Long Beach Police Department
Long Beach Chief of Police Jim McDonnell has announced he is running for Los Angeles County Sheriff.
Jim McDonnell, who has headed the Long Beach Police Department since 2010 and served as second in command at the LAPD, announced Monday he is running for Los Angeles County Sheriff.
Embattled Sheriff Lee Baca is retiring at the end of this month. The primary election is in June.
McDonnell immediately made public an impressive list of supporters, including LAPD Chief Charlie Beck, L.A. County District Attorney Jackie Lacey, former L.A. County District Attorney Steve Cooley, and developer Rick Caruso.
Caruso, who built The Grove, has the capacity to help McDonnell raise campaign money. McDonnell has never run for political office.
Just last summer, he ruled out running for sheriff.
"Fundraising is not something I feel comfortable doing," McDonnell told the Long Beach Press-Telegram. "The position I have now is kind of a dream job."

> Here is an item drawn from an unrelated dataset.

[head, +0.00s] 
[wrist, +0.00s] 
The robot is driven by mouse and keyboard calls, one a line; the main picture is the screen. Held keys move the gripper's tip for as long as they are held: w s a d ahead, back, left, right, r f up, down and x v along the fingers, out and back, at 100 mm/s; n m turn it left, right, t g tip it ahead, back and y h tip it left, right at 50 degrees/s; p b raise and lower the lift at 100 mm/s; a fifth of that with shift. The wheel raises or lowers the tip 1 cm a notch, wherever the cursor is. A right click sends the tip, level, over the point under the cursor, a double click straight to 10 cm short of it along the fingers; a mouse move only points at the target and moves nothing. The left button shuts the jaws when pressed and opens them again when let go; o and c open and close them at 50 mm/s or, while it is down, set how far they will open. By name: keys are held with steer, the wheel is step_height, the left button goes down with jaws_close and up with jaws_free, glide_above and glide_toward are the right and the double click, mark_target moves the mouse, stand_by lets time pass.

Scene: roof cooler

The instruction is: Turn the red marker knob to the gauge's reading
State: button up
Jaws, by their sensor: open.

But with Baca leaving, he changed his mind. In fact, he hired Baca's consultant, SG&A Campaigns, to handle his run for sheriff.
Crime in Long Beach has fallen under McDonnell, but officer-involved shootings in the city are up dramatically. There were nine in 2012, and 22 last year, including three involving animals and four cases where weapons were accidentally fired.
McDonnell joins five other declared candidates in the race: Assistant Sheriff Todd Rogers; former Undersheriff Paul Tanaka; former Sheriff's Commander Bob Olmsted; former Sheriff's Lt. Pat Gomez and LAPD Sgt. Lou Vince.
Another possible candidate, LAPD Deputy Chief Terry Hara, announced he will support McDonnell.
McDonnell is also the immediate past president of the Los Angeles County Police Chiefs' Association and served with the Los Angeles Police Department for 29 years, holding every rank in the department up to Chief of Staff.
He also served on the Citizens’ Commission on Jail Violence, which sharply criticized Baca and the Sheriff's Department for a “persistent pattern of unreasonable force” by deputies against inmates.
In December, a federal grand jury indicted 18 current and former Sheriff's deputies in connection with corruption and civil rights violations at the jails and elsewhere in the department.